アメリカではすでに,BM業務に衛星や携帯電話,無線等を利用した通信技術が徐々に導入されてきている。オハイオ州のニュアーク公共図書館では,2年前からBMのパソコンと本館のコンピュータシステムをオンライン接続し,貸出・返却業務を行っている。サンフランシスコ公共図書館では2台のBMを本館のシステムと接続しており,予約処理や利用者のためのWeb検索サービスを実施している。時間が許す範囲で利用者自身がネットサーフィンを楽しむこともできる。ニュージャージー州のバーリントンカウンティ公共図書館のBMでも利用者自身によるWeb検索は可能だが,同図書館のサラ・トンプソン(Sarah C. Thompson)は,BMでは時間的制約が大きくなかなか十分な検索はできないとコメントしている。オーストラリアでもクイーンズランド州ヌーサシェアカウンシル公共図書館のBMは,1996年10月からインターネットに接続し,本館や州立図書館の所蔵検索,相互貸借処理,CD-ROMへのリモートアクセスによるレファレンスサービス等を実施している。さらにこうした業務のかたわら,1998年には何か所かのステーションで“beyond the mobile”と称するインターネットリテラシーのためのセッションを実施した。

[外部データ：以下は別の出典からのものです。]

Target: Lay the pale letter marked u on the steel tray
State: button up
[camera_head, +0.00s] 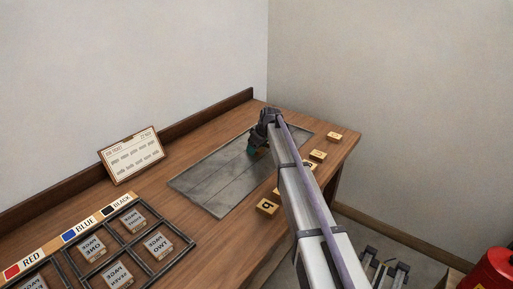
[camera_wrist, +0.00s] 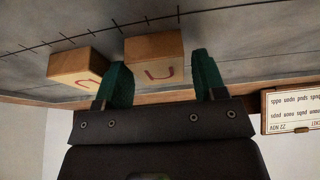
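In the wrist view, which is upside down, a wooden block with a red u-like mark (camera_wrist: 158,58) stands on the grey steel tray (camera_wrist: 228,45). My gripper looks open. A second pale block with a red curved mark (camera_wrist: 76,68) stands just left of it, outside the fingers. In the head view my gripper (camera_head: 251,151) is low over the far part of the tray (camera_head: 212,187); both blocks are hidden there.
Several yellow letter blocks (camera_head: 267,207) line the right table edge, some partly behind my arm. A job card (camera_head: 132,154) leans at the back left. A divided rack (camera_head: 122,238) with grey blocks is at the front left. The near tray half is clear.

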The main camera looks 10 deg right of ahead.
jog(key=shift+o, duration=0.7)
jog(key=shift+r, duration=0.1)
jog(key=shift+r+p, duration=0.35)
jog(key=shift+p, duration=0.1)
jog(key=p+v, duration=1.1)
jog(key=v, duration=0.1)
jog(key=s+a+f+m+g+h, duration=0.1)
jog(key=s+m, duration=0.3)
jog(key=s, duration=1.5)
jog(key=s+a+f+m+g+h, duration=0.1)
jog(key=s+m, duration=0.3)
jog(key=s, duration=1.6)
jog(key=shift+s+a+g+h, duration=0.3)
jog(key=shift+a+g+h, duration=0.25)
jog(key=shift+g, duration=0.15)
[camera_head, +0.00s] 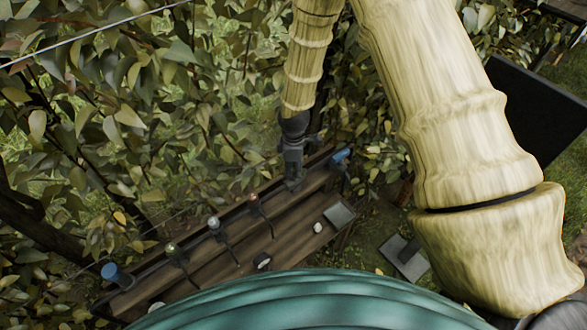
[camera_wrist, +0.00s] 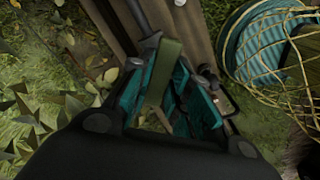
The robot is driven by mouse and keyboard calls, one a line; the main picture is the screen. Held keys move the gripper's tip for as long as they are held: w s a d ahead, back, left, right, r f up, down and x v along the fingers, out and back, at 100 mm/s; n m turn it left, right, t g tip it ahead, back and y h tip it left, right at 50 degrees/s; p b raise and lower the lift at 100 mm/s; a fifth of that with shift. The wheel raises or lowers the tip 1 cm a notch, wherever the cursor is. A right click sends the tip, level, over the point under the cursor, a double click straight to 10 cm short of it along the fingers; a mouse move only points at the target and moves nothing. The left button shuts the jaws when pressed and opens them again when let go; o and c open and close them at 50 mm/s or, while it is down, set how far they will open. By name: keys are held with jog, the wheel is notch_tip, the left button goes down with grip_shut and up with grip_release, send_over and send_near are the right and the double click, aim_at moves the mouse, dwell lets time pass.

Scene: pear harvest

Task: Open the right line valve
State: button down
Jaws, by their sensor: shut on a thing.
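My gripper (camera_head: 293,182) reaches down onto the right part of a brown wooden plank bench (camera_head: 290,232) in the head view. In the wrist view, my gripper (camera_wrist: 166,108) has its teal finger pads on either side of a flat green bar (camera_wrist: 171,58). It is shut on this bar, which looks like a valve lever. The lower end of the bar is hidden between the pads. A blue-capped fitting (camera_head: 341,156) stands at the bench's right end, just right of my gripper. I cannot tell how far the lever is turned.
Several small knobbed stems, among them a reddish one (camera_head: 253,198) and a grey one (camera_head: 214,223), stand left of my gripper. Another blue fitting (camera_head: 112,272) is at the left end. Leafy branches (camera_head: 110,110) crowd behind the bench. A teal ribbed thing with yellow cord (camera_wrist: 262,50) lies nearby.

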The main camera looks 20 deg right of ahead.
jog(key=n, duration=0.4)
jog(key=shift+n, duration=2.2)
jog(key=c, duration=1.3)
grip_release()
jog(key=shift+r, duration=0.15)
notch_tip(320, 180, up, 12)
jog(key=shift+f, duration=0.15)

BMに通信機能を備えることにより,利用者に対して図書館資料の状態(貸出中か否かなど)の照会や,幅広い情報源からの情報サービスが,“その場で即座に”行うことが可能になる。長らく図書(特に“読み物”)の貸出しが主体であったBMのサービスだが,徐々にその姿が変わりつつあるといえよう。この背景には,もちろん通信技術の進歩がある。しかし,数々の制約の中で可能な限り固定施設と同程度のサービスを提供することを志向し,新しい技術があればこれを積極的に導入して一層のサービス拡大を図ろうとする,各図書館のBMに対する積極的な取り組みなくしては実現しえないことである。

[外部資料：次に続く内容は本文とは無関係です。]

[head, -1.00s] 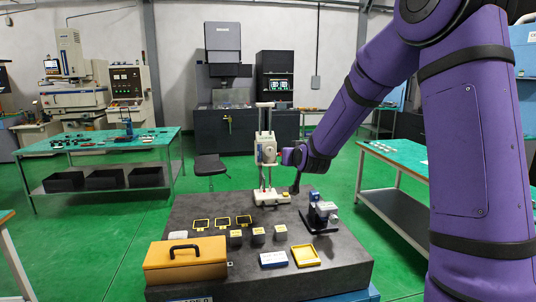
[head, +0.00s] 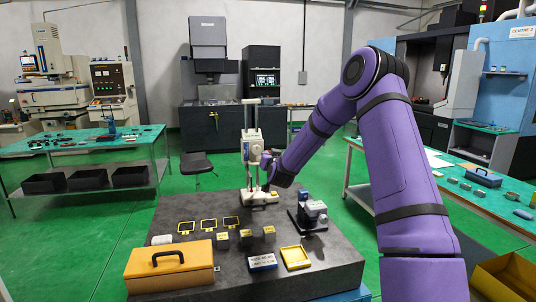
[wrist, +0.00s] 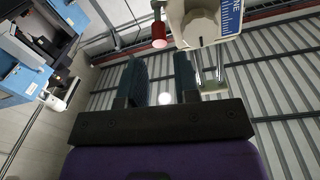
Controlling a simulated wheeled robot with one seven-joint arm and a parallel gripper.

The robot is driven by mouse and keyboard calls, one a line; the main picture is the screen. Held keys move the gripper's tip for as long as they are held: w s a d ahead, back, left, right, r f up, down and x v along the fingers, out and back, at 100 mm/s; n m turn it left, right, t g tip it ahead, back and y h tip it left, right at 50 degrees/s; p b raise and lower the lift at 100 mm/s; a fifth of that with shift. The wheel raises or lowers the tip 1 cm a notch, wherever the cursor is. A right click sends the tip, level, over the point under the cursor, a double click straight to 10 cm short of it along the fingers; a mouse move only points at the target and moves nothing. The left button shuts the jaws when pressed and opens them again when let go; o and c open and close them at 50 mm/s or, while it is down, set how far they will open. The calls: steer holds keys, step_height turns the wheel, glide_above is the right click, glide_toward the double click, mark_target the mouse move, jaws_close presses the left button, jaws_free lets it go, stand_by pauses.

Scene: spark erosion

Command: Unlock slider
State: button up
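A cream height gauge (head: 246,152) with twin upright columns stands at the back of the dark granite plate. Its slider (head: 252,147) sits partway up the columns. In the wrist view, the slider's cream body (wrist: 203,24) with a blue scale is at the top. A red knob (wrist: 158,36) beside it lies just beyond my fingertips. My gripper (wrist: 161,68) is open and empty, with its two dark fingers apart and pointing up towards the knob. In the head view, my gripper (head: 267,168) is beside the slider on its right, partly hidden by my wrist.
The granite plate (head: 190,239) also carries an orange toolbox (head: 170,266), several yellow-framed items, dark blocks, a yellow tray (head: 295,257), a blue-white box (head: 262,262) and a small blue-grey device (head: 309,213). A green bench (head: 80,145) stands left, another right.

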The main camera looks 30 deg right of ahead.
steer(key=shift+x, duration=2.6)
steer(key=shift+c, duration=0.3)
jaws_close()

アメリカでは現在約900の図書館システムでBMを運行している。本館のシステムやインターネットとオンライン接続しているBMはまだ100程度であるが,図書館員の関心は極めて高い。毎年開催される“Great American Bookmobile Conference”をはじめBMに関する各地の会議で,オンライン化に関する話題が上がっている。オーストラリアでも,昨年3月に“Bookmobiles to Cybermobiles”と題する会議が開催され,前述のヌーサシェアカウンシル公共図書館の事例などが発表された。また昨年のIFLA大会におけるBMのセッションでは“The Electronic Bookmobile and the Internet”と題する発表があり,全てのBMがインターネット等の電子情報にアクセスできるようにすることを目指す特別委員会の設置や行動計画の策定が提言された。さらに,ペンシルベニア州クラリオン大学のCenter for the Study of Rural Librarianshipが主催するBMに関するメーリングリスト“BKMOL-L”には,多数のBM担当者から通信技術等に関する投稿が相次いで寄せられている。今後,サイバーモビルやオンライン業務が可能ないわゆる“モバイルBM”の数は確実に増加することであろう。
BMもその利用者に対して,情報化社会の図書館としての責任や役割を果たしていかなければならないことが改めて実感される。